- [Task details] Take every line from the first down to the line with "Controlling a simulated" and set it down exactly, without the pictures.

- [Data block]
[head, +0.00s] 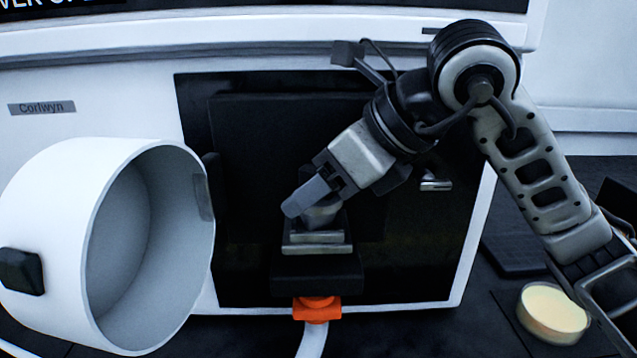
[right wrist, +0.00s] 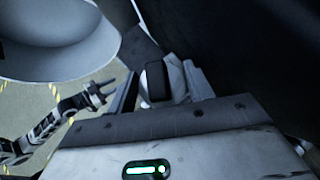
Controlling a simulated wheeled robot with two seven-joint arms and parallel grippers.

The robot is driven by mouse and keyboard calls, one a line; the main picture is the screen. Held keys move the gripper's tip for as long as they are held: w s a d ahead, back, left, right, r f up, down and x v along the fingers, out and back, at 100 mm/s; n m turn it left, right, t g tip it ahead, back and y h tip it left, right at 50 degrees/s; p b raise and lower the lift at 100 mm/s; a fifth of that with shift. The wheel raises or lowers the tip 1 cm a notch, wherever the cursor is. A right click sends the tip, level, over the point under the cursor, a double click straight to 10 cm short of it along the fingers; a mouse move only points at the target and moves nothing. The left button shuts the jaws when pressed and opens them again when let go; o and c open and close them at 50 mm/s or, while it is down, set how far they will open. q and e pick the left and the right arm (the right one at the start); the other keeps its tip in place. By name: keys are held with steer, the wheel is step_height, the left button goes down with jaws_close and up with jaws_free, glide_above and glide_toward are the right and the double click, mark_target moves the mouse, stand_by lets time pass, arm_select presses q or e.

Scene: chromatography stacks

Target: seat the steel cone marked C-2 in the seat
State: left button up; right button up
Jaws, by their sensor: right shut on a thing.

- [Expected answer]
[head, +0.00s] 
[right wrist, +0.00s] 
Controlling a simulated wheeled robot with two seven-joint arms and parallel grippers.

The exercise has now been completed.